David J. Schow expectedly leaves you green around the gills with "Bad Guy Hats"; J. Michael Straczynski's "Say Hello, Mister Quigley" is simultaneously disturbing and heartwarming; Joe Lansdale's "Bob the Dinosaur Goes to Disneyland" is a fun and clever satire, though not at all horror; "Blue on One End, Yellow on the Other" by K.W. Jeter is a heartbreaking insight into mental illness and addiction.  I had heard about Steven R. Boyett's "Emerald City Blues" - shocking! disturbing! Nah, just grown up Wizard of Oz. I found it to be a bit underdone. It did have a great line, jauntily poking fun at military/old man lingo:  Goldilocks was SAC - Strategic Air Command - headquarters in Omaha, Nebraska; ETA was Estimated Time of Arrival. It was fun to think up names to go with important things. Ha.

The celebrity authors contribute varying stories. Stephen King's "Rainy Season" is passable, but classic King filler; Neil Gaiman impresses as always - perhaps more so alongside some of the less experienced authors included in this collection. The mighty Harlan Ellison predictably thrills me with his anecdotes, and Dan Simmons - oh my. His award-winning short story "The River Styx Runs Upstream" is easily one of my favorite short stories, ever. Mother never blinked. At first I didn't notice; but then I began to feel uncomfortable when I saw that she never blinked. But it didn't make me love her any less.

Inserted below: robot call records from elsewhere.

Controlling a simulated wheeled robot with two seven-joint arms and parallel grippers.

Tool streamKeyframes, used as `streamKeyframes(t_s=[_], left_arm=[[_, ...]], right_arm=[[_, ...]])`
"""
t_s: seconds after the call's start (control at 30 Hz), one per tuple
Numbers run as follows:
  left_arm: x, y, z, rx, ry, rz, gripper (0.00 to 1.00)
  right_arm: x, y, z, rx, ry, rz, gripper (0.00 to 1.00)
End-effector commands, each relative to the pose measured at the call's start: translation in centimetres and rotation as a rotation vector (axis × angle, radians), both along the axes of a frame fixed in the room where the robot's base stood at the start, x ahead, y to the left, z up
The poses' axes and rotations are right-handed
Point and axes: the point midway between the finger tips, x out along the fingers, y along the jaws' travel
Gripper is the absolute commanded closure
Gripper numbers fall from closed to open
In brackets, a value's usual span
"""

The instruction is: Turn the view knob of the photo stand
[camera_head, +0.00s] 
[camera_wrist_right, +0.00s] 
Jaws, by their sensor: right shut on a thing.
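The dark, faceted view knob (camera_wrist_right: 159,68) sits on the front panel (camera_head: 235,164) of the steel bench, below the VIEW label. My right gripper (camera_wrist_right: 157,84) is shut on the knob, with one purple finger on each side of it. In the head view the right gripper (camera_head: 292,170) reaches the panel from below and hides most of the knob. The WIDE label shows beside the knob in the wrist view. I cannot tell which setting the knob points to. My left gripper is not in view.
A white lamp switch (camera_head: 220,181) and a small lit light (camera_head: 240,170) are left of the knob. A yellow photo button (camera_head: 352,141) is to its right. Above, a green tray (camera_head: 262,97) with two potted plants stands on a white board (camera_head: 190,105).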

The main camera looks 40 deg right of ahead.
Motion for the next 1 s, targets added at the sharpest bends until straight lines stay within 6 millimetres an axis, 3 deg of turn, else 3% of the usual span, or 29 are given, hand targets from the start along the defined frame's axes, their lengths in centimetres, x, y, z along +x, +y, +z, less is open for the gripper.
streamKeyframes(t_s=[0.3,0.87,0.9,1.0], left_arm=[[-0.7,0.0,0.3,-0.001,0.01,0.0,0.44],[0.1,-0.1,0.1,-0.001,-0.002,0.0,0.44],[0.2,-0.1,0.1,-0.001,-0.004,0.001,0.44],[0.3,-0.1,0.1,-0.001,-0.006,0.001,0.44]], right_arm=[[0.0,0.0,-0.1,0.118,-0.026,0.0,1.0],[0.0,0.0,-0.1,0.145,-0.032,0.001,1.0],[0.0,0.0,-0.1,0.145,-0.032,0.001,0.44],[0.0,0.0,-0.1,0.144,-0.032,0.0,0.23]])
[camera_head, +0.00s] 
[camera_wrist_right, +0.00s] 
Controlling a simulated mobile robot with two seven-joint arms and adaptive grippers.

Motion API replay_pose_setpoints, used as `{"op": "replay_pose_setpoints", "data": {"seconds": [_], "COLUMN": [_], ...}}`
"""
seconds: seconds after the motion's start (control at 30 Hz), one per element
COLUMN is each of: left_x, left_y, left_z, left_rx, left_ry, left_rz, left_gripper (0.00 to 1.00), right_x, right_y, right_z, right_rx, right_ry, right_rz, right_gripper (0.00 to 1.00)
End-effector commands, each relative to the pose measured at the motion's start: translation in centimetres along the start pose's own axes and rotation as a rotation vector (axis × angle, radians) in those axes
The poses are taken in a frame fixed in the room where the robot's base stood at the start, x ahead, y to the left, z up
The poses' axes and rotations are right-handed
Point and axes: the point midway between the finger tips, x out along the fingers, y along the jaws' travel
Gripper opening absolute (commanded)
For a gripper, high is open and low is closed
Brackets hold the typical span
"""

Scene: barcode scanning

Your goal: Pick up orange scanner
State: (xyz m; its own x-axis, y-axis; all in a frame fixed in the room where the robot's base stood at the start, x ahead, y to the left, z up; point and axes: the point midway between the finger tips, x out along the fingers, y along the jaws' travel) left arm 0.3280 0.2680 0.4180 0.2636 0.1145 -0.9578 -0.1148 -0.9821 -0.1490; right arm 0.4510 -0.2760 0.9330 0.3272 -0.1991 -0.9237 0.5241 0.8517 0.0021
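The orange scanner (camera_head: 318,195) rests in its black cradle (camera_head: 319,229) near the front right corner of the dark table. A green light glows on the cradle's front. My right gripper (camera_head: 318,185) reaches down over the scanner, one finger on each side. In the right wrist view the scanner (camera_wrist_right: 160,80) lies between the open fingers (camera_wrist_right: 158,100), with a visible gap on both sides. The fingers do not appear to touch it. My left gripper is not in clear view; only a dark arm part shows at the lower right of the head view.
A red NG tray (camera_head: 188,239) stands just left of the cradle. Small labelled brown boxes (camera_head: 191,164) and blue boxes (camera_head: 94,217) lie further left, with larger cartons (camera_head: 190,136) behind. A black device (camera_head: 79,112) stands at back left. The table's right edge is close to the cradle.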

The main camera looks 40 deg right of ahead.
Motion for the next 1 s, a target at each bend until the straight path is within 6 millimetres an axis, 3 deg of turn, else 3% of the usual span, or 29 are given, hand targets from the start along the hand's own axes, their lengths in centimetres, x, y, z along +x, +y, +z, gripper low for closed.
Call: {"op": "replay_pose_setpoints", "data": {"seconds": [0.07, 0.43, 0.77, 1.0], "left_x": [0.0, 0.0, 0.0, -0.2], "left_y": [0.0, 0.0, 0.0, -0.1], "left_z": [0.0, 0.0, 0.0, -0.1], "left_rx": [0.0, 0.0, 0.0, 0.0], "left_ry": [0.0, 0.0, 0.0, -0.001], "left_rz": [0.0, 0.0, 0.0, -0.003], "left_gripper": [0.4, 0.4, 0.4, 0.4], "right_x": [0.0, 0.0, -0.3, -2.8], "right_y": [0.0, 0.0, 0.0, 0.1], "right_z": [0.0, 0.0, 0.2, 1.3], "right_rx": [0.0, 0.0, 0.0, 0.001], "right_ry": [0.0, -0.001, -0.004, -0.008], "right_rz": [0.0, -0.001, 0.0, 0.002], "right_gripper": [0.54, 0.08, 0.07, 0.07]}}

Gil Lamont and R.V. Branham were truly the surprise gems. Lamont's "Sinus Fiction" was evocative of Simmons's 1990 science fiction masterpiece Hyperion - almost difficult to picture in its stark originality. He is an editor, and seems to have written only one book, The Great Mildew Creek Harlot Massacre - erotic fiction, and only a few copies to be found, all for more than $30 US. Huh. Branham's first of two stories in this anthology, "The New Order: 3 Moral Fictions," was remarkable, and I would love to see it expanded into a novel. Sadly, he seems to have written just one book I can find - on cursing in a profusion of languages.

As with any collection, there are the middling stories. Among those I found to be particularly unreadable: "The Domino Man," "Salvation," and most of all, "Rant" by Nancy A. Collins. The final story, "Dark Embrace," comes from (mercifully silent) co-editor James Van Hise and is an adroit, if somewhat predictable, story of a boy who is forced to mature with cruel haste. It provides a fulfilling ending to a diverse and appealing collection.  As horror short story collections go, this one is a stand-out. It has just enough timeless and affecting stories to put it ahead of many other collections. I am pleased to say it is just what I was hoping for - and more. Unfortunately, the cover... meh. Nice stock photo or even Giger ripoff, I guess.

Thanks again to our special guest blogger, Ms. A. Louise. In the meantime, Will Errickson has begun a 600-page horror novel by a real writer so it might be a minute or two before he gets back.